The reboot of Steven Spielberg's "Jurassic Park" franchise stunned Hollywood as it surpassed even the most generous projections. Heading into the weekend, Universal had predicted an opening of about $100 million for the U.S. and Canada, and other industry experts had speculated that the film might fall in the $120-million to $150-million range.
Instead, "Jurassic World" became the second film to break the $200-million barrier in its first weekend. Only Marvel's "The Avengers" in 2012 opened larger, with a debut of $207.4 million. "Jurassic World" stomped past "Avengers: Age of Ultron," which opened in May at $191.3 million and now sits at No. 3 on the all-time opening list, according to Rentrak.
Directed by Colin Trevorrow and starring Chris Pratt and Bryce Dallas Howard, "Jurassic World" received positive-to-mixed reviews from critics but scored an A from audience polling firm CinemaScore.
The film's success propels Trevorrow, who had only the low-budget "Safety Not Guaranteed" on his feature resume, to the top ranks of directors while solidifying the star appeal of Pratt after last year's hits "Guardians of the Galaxy" and "The Lego Movie."
"Does the word 'wow' sum it up?" said Nick Carpou, president of domestic distribution for Universal. "It's extraordinary. ... Colin always had this clarity about what this film should be."
Carpou also credited the studio's marketing team for capturing the popcorn-movie crowd.
"They did a fantastic job of getting the word out on how fun this movie is, and it more than delivers on that promise," he said, adding that the PG-13 release is a family film whose appeal stretches through all age groups. About 61% of viewers were older than 25. About 58% of the audience was male.
Asked why early estimates were off by so much, Carpou said that pre-release tracking was imprecise and that it had no scientific frame of reference for a film like "Jurassic World."
One factor clearly driving up the film's grosses: premium-priced 3-D tickets. An estimated $71 million of the domestic ticket sales were for the enhanced 3-D experience. Executives for RealD, a leading global licensor of 3-D, said Sunday that "Jurassic World" was their highest-grossing domestic debut ever, surpassing the previous record, $70 million for the original "Avengers" film.
The excitement of viewers wanting to see "Jurassic World" in 3-D "took on a life of its own," said Anthony Marcoly, president of worldwide cinema for RealD.
FOR THE RECORD
June 15, 10:15 a.m.: An earlier version of this article misidentified a leading global licensor of 3-D as Real 3D. The company is RealD.
"The first 'Jurassic Park' was 22 years ago, and most kids saw it either on TV or DVD," Marcoly said. "There was a lot of pent-up demand over what this movie would look like on the big screen in 3-D."
The turnout for "Jurassic World" could mark a turnaround for what has been a disappointing summer film season, said senior media analyst Paul Dergarabedian of Rentrak.

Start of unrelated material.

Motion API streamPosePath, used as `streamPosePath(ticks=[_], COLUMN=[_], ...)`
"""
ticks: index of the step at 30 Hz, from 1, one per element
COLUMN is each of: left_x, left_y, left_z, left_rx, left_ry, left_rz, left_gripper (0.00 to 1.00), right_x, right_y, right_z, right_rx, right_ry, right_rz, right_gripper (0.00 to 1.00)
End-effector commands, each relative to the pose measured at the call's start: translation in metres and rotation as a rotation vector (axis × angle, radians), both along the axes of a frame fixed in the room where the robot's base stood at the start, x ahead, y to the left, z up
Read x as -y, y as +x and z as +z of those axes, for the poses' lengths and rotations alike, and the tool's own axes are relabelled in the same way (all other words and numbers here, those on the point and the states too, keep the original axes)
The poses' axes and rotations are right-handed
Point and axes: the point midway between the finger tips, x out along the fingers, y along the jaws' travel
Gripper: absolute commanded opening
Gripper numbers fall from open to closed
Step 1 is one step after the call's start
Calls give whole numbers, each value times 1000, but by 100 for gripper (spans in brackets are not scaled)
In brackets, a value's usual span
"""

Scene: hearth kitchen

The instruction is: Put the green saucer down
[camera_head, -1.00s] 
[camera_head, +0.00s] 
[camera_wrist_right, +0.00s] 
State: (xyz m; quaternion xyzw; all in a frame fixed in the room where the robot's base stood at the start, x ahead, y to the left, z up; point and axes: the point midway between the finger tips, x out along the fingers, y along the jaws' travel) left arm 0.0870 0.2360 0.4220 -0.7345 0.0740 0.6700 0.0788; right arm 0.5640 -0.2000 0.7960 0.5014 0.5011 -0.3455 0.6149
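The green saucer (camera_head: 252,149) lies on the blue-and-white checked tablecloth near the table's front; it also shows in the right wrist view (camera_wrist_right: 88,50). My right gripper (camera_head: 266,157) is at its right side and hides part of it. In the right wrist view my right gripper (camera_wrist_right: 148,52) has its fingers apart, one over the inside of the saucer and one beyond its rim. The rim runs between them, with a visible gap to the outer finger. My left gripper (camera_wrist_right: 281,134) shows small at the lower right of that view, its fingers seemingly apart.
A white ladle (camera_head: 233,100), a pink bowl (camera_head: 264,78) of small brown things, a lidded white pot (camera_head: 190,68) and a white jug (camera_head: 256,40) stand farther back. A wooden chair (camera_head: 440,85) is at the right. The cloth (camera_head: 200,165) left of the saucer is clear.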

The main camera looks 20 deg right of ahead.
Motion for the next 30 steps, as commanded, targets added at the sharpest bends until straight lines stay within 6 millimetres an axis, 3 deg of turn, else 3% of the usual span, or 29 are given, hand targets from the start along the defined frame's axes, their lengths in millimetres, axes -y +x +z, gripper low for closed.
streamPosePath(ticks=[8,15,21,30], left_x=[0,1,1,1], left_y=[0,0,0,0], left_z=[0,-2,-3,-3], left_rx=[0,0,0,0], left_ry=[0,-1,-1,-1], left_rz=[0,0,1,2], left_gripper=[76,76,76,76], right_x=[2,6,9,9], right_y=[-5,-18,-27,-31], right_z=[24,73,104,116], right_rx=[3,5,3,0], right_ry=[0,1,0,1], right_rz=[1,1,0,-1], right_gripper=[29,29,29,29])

The dinosaur flick may have benefited from pent-up demand after the collective shrug moviegoers gave "Tomorrowland," a disappointment when Disney released it over the Memorial Day weekend last month.
"There have been three down weekends, including Memorial Day," Dergarabedian said. "It really is about momentum. There's a lot of big films coming out in June and July, and a lot of ground can be made up if those films deliver.
"'Jurassic World' not only delivered, it over-delivered. There's no better salve for a struggling box office than a movie that opens with a 2 at the front."
The appetite for "Jurassic World" also was massive overseas. The film collected $307.2 million in 66 territories, beating the previous record holder, Universal's "Furious 7," which opened with $250.4 million. (The record comes with an asterisk, however: Some studios choose to stagger release dates worldwide, so a film like "Avengers: Age of Ultron," which has made more than $910 million abroad, will see its ticket sales spread over time versus spiked in a single weekend.)
Insiders can start speculating whether Disney and Pixar's animated "Inside Out," which opens Friday, will slow "Jurassic World's" momentum.
Among other films performing admirably: Last week's top movie, the R-rated comedy "Spy" starring Melissa McCarthy and Jason Statham, dropped a respectable 45% to land in second place with $16 million. It has made $56.9 million.
The Warner Bros. earthquake thriller "San Andreas" continued to shake up audiences, coming in third with $11 million and raising its a domestic total to $119.3 million.
Fourth place went to "Insidious Chapter 3," which brought in $7.3 million in its second weekend. The PG-rated horror film has collected $37.4 million.
Rounding out the top five was "Pitch Perfect 2," which added $6 million to its $170.6 total.
In specialty release, "Me and Earl and the Dying Girl," which won the grand jury and audience awards at the Sundance Film Festival, opened in six markets and 15 theaters to a respectable $210,000. Its three-day per-screen average of $14,000 was second only to that of "Jurassic World."